Can Britain still slam the brakes on Brexit?
As the Brexit storm buffets Britain, here’s one more bit of a building being blown down the street.
Could Article 50 be revoked unilaterally by the UK government without having to ask for the EU’s permission? The Supreme Court just posted on its website its intention to look at this matter.
The government has asked the Supreme Court to knock down the idea before it goes to the European Court of Justice for consideration on 27th November.
It could mean that a government that had run out of options could, in theory, slam on the brakes and pause or halt the whole business.
Theresa May has, of course, said countless times that the March date for Brexit stands. But then there are a few things, casting your mind back, which Theresa May used to say but that don’t look watertight now and, of course, it might not be her in the hot seat.

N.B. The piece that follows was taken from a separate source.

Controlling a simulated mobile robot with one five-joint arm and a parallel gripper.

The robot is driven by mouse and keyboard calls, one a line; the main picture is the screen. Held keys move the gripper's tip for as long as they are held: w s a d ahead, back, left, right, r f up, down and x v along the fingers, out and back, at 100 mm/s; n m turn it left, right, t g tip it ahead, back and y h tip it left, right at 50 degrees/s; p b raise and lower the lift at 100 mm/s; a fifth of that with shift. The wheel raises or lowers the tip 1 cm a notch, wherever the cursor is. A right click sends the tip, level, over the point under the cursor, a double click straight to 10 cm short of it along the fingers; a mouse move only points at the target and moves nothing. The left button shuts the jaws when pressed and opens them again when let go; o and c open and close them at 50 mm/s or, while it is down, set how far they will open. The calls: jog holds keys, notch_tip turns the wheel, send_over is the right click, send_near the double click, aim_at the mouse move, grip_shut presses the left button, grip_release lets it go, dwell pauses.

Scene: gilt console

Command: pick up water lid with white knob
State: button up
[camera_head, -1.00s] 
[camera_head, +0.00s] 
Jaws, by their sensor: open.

When you look at all the options (summarised here by Charles Grant of the Centre for European Reform… there’s also some gaming of the scenarios here by Stefanie Bolzen and Philip Crowley) you could see how options once thought impossible could look plausible given the blocked-off paths everywhere else.
Even some of those supporting the move to clarify any power to revoke Article 50 acknowledge that they are, somewhat desperately, reaching into the toolbox for a sledgehammer. The howls of outrage, they admit, would be immense and perhaps make the whole idea unthinkable.
Meanwhile, around the corner from the Supreme Court, Michael Gove is back at his ministerial desk and is staying in the Cabinet to work with other ministers to try to push back on some of the language in the negotiated deal.
All the signals are that the text of the Withdrawal Agreement isn’t going to change much, so that would suggest that this caucus wants to work on the language in the Future Relationship document.
Presumably one big part of their efforts would be directed at what Dominic Raab found to be amongst the most offending material, the second bullet point in the Economic Partnership section of the Outline Political Declaration promising “ambitious customs arrangements that build on the single customs territory”.
In plain(ish) language, that’s a plan to build out from the bare-bones UK-wide customs agreement to a much more full-fat Customs Union.
As I mentioned yesterday, that’s a central part of the way Theresa May’s senior allies brief the deal. They feel it keeps alive the dream of the Chequers approach and could get frictionless trade via a sliding-scale Customs agreement – the more rules the UK accepts, the better the frictionless trade.
Knocking out that language would be a bit humiliating to Team May but they’ve learnt to roll with the punches. The EU27 would be exasperated but might go along with some change to the language here though they would wonder, looking at the fragility of the May Project, what exactly it was buying anyone.
Would Brexiteer ministers be able to claim they’d really changed much that was fundamental? There would be other changes they might hope to make but it’s hard to see how they could influence the Tory backbench Brexiteers determined to vote the deal down.